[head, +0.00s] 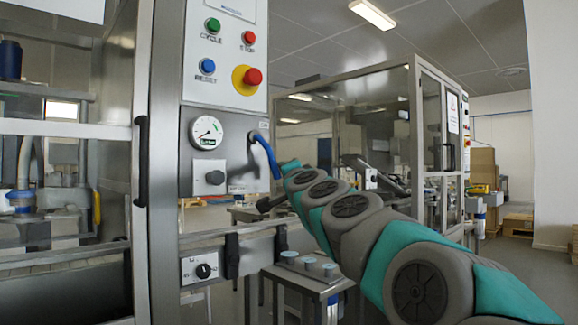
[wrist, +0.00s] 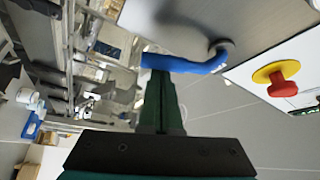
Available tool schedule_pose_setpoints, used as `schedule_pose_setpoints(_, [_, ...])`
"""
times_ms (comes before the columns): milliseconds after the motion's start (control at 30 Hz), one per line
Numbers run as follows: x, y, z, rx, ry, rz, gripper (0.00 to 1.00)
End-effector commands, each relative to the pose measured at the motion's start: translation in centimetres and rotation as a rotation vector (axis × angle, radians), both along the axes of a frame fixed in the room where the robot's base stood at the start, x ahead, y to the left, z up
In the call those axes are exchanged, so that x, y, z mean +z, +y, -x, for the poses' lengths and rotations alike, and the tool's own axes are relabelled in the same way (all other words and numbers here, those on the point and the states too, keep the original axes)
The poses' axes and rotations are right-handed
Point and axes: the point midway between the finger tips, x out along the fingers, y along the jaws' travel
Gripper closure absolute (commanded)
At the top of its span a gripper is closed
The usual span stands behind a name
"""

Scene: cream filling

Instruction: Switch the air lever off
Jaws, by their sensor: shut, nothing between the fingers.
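The air lever is a blue handle (head: 265,156) on the right side of the machine's grey panel. In the head view it slopes down and to the right from its pivot. In the wrist view the blue lever (wrist: 188,65) runs left from a grey metal pivot. My gripper (wrist: 160,78) is shut and empty, its dark green fingers pointing at the lever's free end. The tips overlap the lever in the picture; I cannot tell if they touch it. In the head view my arm reaches to the lever from the lower right, and the fingertips are not clear.
A red emergency stop on yellow (head: 248,78) sits above the lever, with green, red and blue buttons near it. A small metal table (head: 308,272) stands below my arm.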

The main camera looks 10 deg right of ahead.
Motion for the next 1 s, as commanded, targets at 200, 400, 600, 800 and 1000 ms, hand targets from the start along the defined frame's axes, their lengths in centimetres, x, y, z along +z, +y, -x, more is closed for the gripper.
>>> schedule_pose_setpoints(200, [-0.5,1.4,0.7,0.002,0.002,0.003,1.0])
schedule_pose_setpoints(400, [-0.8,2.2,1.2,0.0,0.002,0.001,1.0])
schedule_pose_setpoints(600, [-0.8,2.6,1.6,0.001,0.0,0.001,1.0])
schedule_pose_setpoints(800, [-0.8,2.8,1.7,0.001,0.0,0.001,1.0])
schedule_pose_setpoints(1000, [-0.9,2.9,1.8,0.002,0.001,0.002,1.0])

Brief >> Copy all lines of the material above where the string "frame" occurs.

Output for this task >>
End-effector commands, each relative to the pose measured at the motion's start: translation in centimetres and rotation as a rotation vector (axis × angle, radians), both along the axes of a frame fixed in the room where the robot's base stood at the start, x ahead, y to the left, z up
Motion for the next 1 s, as commanded, targets at 200, 400, 600, 800 and 1000 ms, hand targets from the start along the defined frame's axes, their lengths in centimetres, x, y, z along +z, +y, -x, more is closed for the gripper.

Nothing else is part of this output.